Here is a minimal example of what I am trying to do (please excuse the inelegant code as I am doing this for the first time) the dataset is here:
library(lpSolveAPI)
shelves <- data.frame(Sl_i = c(151, 200, 180, 218),
Sh_i = c(30, 30, 30, 36))
datatable <- read.csv("~/Desktop/sales/datatable.txt", sep="")
S = 4 # number of shelves
P = 40 # number of products
Shelf_choice <-
make.lp(0, nrow(mydata) * 2) # create the lp object with decision variables == longitude of data.frame
#### SET OBJECTIVE FUNCTION ####
#### Set controls for the model ####
lp.control(Shelf_choice,
sense = "max",
timeout = 10,
presolve = "none") ## timeout prevents getting stuck
set.objfn(Shelf_choice, c(rep(rep(0, nrow(
mydata
)), 1), mydata$Pu_j)) # maximize profit (Pu_j)
set.type(Shelf_choice, 1:nrow(mydata), "binary") # present on shelf or not
set.type(Shelf_choice, 1:nrow(mydata) + nrow(mydata), "integer") # number of product j on shelf
### Assure that each product appears on minimum number of shelves (1 in this case)
Add_productShelf_constraint <- function (prod_index) {
cargo_cols <-
(0:(S - 1)) * P + prod_index # # index of products by column (eg. 1,41,81,121)
add.constraint(
Shelf_choice,
rep(1, S),
# repeat value the same number of times as shelves
indices = cargo_cols,
type = ">=",
rhs = mydata$smin_j[prod_index]
) # value of minimum number of shelves
}
lapply(1:P, Add_productShelf_constraint) # list apply this for every product
### Assure that product appears no more than the number of shelves permitted (2 in this case)
Add_productShelfMAX_constraint <- function (prod_index) {
cargo_cols <-
(0:(S - 1)) * P + prod_index # index of products by column (eg. 1,41,81,121)
add.constraint(
Shelf_choice,
rep(1, S),
# repeat value the same number of times as shelves
indices = cargo_cols,
type = "<=",
rhs = mydata$smax_j[prod_index]
) # value of minimum number of shelves
}
lapply(1:P, Add_productShelfMAX_constraint) # list apply this for every product
### Third Constraint: Products too tall for a shelf are excluded
Add_height_constraint <-
function (prod_index) {
# this needs to be improved
add.constraint(Shelf_choice,
1,
indices = prod_index,
type = "=",
rhs = 0)
}
lapply(which(mydata$height == 0), Add_height_constraint) # Here we select the colums which have 0 (don't fit), and set the value to 0
## Products are on consecutive shelves - this currently only works for two shelves
Add_nextshelf_constraint <- function (prod_index) {
mat1 <- combn(1:S, 2)[, which(combn(1:S, 2)[2, ] - combn(1:S, 2)[1, ] != 1)]

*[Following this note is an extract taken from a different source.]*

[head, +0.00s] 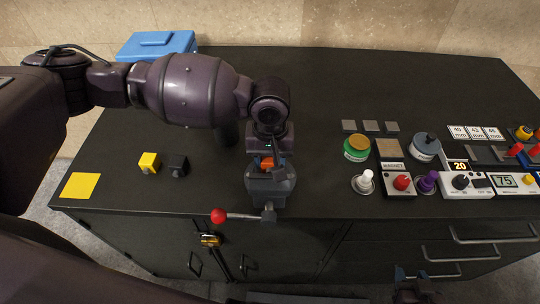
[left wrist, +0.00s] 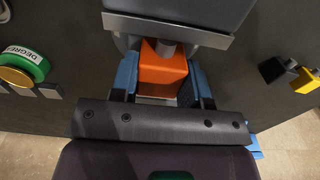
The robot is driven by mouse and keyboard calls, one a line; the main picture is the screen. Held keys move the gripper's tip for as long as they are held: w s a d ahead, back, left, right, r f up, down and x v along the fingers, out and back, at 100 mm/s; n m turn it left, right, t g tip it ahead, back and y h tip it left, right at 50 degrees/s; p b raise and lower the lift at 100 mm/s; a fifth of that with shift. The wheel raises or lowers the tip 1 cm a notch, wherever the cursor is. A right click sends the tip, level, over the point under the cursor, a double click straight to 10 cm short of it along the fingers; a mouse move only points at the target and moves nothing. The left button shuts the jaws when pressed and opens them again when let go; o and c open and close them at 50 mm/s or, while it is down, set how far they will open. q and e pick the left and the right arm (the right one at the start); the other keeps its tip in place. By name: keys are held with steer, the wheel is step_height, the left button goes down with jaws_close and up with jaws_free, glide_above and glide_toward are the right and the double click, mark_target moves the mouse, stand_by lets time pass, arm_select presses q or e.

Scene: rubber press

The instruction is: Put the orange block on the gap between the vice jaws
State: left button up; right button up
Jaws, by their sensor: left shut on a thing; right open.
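The orange block (head: 267,162) is between the fingers of my left gripper (head: 266,155), at the grey vice (head: 270,186) near the table's front edge. In the left wrist view the orange block (left wrist: 162,70) sits between the blue fingertips of my left gripper (left wrist: 163,82), which is shut on it. The vice (left wrist: 165,28) is right beside the block there, with a grey jaw edge across the top. I cannot tell whether the block touches the jaws; the arm hides part of the gap. My right gripper (head: 414,288) is open at the bottom edge, below the table front.
The vice's red-knobbed handle (head: 219,215) sticks out to the left. A yellow block (head: 149,162), a black block (head: 177,165) and a yellow square (head: 80,186) lie at left. A blue box (head: 157,45) stands at the back. Buttons and control boxes (head: 467,184) fill the right side.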

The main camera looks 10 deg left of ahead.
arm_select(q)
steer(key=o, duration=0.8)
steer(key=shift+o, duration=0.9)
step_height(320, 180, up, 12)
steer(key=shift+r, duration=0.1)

cargo_cols <- (0:(S - 1)) * P + prod_index
result <- matrix(cargo_cols[mat1], nrow = 2)
for (i in 1:ncol(result)) {
add.constraint(
Shelf_choice,
c(1, 1),
indices = result[, i],
type = "<=",
rhs = 1
)
}
}
lapply(1:P, Add_nextshelf_constraint)
### Product facings only appear on selected shelves (where Xij = 1)
Add_FF_constraint1 <- function (prod_index) {
Y01col <- prod_index
print(Y01col)
FF_col <- prod_index + nrow(mydata)
add.constraint(
Shelf_choice,
c(1, -100),
indices = c(FF_col, Y01col),
type = "<=",
rhs = 0
)
}
lapply(1:nrow(mydata), Add_FF_constraint1) #
Add_FF_constraint2 <- function (prod_index) {
Y01col <- prod_index
FF_col <- prod_index + nrow(mydata)
add.constraint(
Shelf_choice,
c(1, -1),
indices = c(FF_col, Y01col),
type = ">=",
rhs = 0
)
}
lapply(1:nrow(mydata), Add_FF_constraint2) #
#### Sum of product widths on shelves does not exceed shelf length
Add_FijShelflength_constraint <- function (shelf_index) {
shelf_cols_mydata <- ((1:(P)) + (shelf_index - 1) * P)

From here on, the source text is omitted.